The Las Vegas-based sister duo follows up their first single, 2014's "Wildfire," with a seven-track EP that capitalize on their tight harmonies and a skilled band of musicians behind them. But for all their talent and genre-bending of country and alternative rock, they lack variety.

With little variation of which instruments are used and what tempo they're played at, four of the five original songs run together. All songs have a country-rock sound, and apart from waltz-like "Trance" range in the medium-to-fast-tempo range. There's no doubting Jill and Julia's ability to harmonize, but they don't explore everything they could do with it beyond applying it to a type of country genre that doesn't always leave room for vocal complexity.

There's even very little variance within the lyrics. Opener "Sounds" has almost no real words to sing of, relying on "whoa" as the main refrain. "Cursed" is a fitting theme for the huntress by putting power in her hands, interestingly juxtaposed with "Hired Guns," which declares that everyone can hurt and run. "Smoke and Mirrors" is a catchy tune, but stays ambiguous as to what's an illusion: a relationship? A personality? Life in general?

But as repetitive as the style feels when it's being used on their original songs, it's a fresh way to hear the EP's two covers - Billy Ray Cyrus' "Achy Breaky Heart" and Lorde's "Royals." The tight harmonies and orchestration updates Cyrus' song to make it sound like it might not entirely belong on multiple "Most Awesomely Bad Songs Ever" lists. Their cover of "Royals" reinvents the song as a country theme. With their harmony power, they have a chance to improve upon Lorde's original harmonies, but they choose not to. Maybe that's on purpose, to make it more of their own than a sound-alike. But it also smacks of missed opportunity.

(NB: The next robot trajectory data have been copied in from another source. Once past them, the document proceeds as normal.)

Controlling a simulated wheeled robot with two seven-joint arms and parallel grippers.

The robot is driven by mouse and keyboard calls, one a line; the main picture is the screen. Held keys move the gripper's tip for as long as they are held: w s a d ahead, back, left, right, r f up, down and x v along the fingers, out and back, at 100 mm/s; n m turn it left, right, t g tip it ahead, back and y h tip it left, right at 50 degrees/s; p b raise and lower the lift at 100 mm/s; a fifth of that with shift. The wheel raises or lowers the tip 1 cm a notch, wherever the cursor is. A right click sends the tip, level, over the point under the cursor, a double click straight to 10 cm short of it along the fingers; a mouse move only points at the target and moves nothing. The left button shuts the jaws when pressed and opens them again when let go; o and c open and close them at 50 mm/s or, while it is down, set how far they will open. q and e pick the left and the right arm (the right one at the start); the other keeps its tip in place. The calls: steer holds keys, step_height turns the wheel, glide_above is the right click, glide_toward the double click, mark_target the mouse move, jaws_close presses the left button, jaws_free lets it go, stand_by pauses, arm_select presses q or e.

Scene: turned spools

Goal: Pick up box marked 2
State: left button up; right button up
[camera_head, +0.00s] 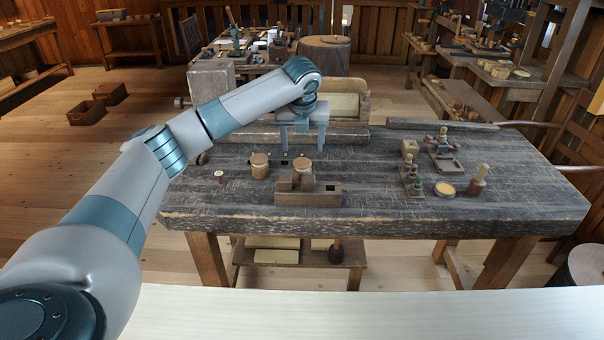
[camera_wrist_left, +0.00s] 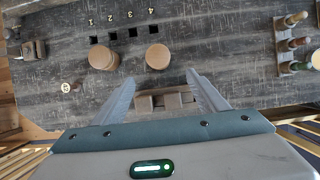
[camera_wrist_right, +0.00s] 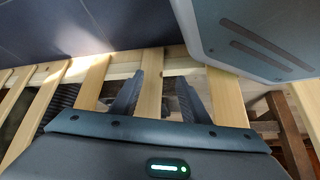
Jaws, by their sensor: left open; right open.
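Two round wooden boxes stand on the dark workbench (camera_head: 400,210): a left one (camera_head: 259,165) and a right one (camera_head: 302,168). In the left wrist view, the left box (camera_wrist_left: 103,57) and right box (camera_wrist_left: 158,55) lie below a row of dark squares numbered 1 to 4. I cannot read a 2 on either box. My left gripper (camera_head: 302,148) is open and empty, above and behind the right box in the head view. In its wrist view, its fingertips (camera_wrist_left: 160,78) show below that box. My right gripper (camera_wrist_right: 160,78) is open and empty, outside the head view.
A notched wooden block (camera_head: 308,199) stands in front of the right box. A small pale-topped piece (camera_head: 219,175) is at the left. Peg racks (camera_head: 411,181), a round yellow dish (camera_head: 445,189) and a wooden-handled tool (camera_head: 478,180) occupy the bench's right side.

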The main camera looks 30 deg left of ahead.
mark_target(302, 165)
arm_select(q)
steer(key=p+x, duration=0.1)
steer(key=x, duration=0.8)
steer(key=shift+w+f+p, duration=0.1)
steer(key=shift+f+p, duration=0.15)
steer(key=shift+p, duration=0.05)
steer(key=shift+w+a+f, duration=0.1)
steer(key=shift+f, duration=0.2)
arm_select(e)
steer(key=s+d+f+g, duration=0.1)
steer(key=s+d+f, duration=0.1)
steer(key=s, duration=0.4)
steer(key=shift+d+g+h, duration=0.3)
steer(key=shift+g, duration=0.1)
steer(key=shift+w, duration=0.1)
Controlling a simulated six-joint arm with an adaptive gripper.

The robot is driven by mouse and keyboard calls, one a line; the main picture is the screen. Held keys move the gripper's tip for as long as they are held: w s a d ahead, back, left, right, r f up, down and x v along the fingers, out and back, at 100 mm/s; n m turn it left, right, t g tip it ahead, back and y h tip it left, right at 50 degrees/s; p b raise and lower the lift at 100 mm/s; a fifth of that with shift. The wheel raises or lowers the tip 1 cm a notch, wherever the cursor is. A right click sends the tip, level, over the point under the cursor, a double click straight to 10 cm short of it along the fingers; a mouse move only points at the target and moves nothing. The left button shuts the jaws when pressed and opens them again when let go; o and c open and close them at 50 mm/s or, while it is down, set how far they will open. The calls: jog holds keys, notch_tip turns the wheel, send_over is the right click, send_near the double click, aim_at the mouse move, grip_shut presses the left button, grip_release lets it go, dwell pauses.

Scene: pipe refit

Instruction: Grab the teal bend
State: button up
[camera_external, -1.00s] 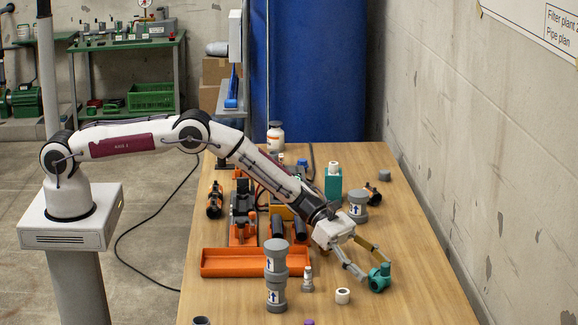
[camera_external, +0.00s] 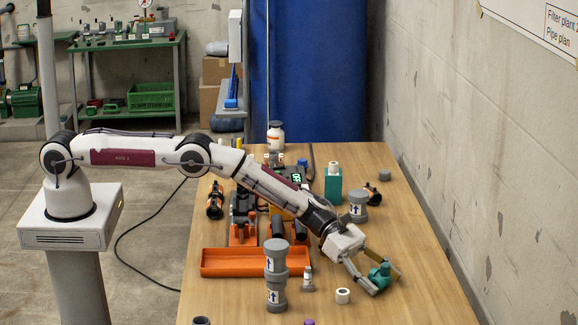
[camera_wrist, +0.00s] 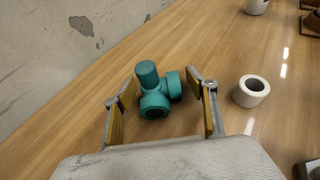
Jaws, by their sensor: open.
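The teal bend (camera_external: 380,274) lies on the wooden table near its right side. My gripper (camera_external: 380,283) is open and low over the table, with its fingers on either side of the bend. In the wrist view the teal bend (camera_wrist: 154,90) shows several stubby ends between the two open fingers (camera_wrist: 163,100). Gaps show there between the bend and the fingers, narrower on the right. In the outside view the near finger partly hides the bend.
A white ring (camera_external: 343,296) lies left of my gripper and also shows in the wrist view (camera_wrist: 251,91). A small grey-and-white fitting (camera_external: 308,279), stacked grey pipe pieces (camera_external: 276,262) and an orange tray (camera_external: 228,262) stand farther left. The table to the right is clear.

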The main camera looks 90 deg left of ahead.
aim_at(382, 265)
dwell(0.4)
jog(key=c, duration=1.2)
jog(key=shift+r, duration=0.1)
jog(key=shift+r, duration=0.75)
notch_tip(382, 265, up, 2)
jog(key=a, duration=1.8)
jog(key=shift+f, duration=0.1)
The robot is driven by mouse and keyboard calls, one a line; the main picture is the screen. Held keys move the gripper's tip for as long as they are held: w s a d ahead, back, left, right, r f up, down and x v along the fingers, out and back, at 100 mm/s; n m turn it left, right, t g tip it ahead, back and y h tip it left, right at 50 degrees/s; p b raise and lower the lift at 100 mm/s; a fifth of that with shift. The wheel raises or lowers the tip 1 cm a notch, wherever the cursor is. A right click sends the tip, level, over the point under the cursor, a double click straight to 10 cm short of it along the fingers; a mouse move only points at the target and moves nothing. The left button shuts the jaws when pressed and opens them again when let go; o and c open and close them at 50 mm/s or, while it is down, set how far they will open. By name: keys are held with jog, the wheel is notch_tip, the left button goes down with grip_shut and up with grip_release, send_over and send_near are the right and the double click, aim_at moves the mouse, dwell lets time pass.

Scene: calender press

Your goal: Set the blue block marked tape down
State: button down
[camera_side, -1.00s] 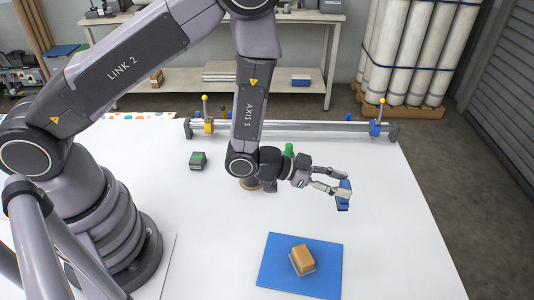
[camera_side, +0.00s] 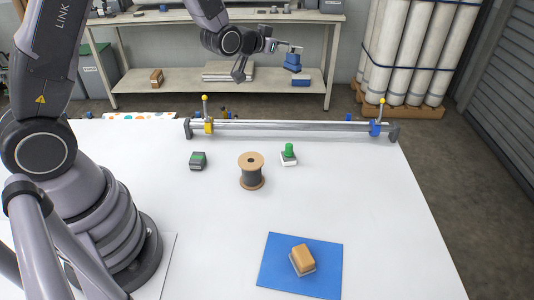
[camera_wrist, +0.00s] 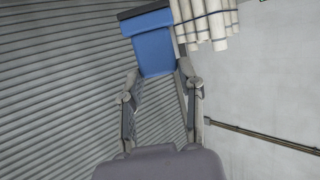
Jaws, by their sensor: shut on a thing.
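The blue block (camera_side: 292,62) is held up in the air in the side view, above and beyond the far edge of the white table. It fills the top middle of the wrist view (camera_wrist: 153,50), where it looks tilted and has a dark band along its top. No marking can be read on it. My gripper (camera_side: 291,52) is shut on the block, with one finger on each side of it in the wrist view (camera_wrist: 158,72). Nothing supports the block from below in view.
The white table (camera_side: 360,200) has wide bare areas. On it are a wire spool (camera_side: 251,170), a green-knobbed piece (camera_side: 288,154), a small dark box (camera_side: 198,161), a blue mat (camera_side: 275,280) with a tan block (camera_side: 302,258), and a metal rail (camera_side: 290,127). White rolls (camera_side: 410,60) stand behind.

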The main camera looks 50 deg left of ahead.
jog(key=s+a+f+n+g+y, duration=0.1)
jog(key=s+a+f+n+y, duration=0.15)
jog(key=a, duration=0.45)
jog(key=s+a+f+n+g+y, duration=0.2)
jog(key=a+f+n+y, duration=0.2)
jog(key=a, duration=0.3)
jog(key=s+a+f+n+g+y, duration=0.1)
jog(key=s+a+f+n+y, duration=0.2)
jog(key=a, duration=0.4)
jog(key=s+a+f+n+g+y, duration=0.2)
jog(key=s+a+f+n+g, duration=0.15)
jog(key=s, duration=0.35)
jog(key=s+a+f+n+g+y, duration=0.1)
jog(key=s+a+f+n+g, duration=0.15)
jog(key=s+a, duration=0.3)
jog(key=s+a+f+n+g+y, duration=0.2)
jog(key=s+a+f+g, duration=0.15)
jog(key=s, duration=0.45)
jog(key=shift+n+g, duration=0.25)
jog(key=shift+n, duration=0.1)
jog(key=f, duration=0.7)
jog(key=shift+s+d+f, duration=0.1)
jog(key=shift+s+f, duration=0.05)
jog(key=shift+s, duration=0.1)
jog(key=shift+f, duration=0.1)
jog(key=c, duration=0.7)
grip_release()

That's a perfect way to describe the "Curses" EP - a missed opportunity for an otherwise talented group. Country acts like Zac Brown Band, The Band Perry and Jennifer Nettles have capitalized on being able to make every song sound different, but Jill and Julia are stuck in a rut before they even get on the road with a full album.

But the talent they showcase is worth giving them another chance once their first full album comes out. Only then will listeners be able to judge if, in the artists' own words, "it's just smoke and mirrors."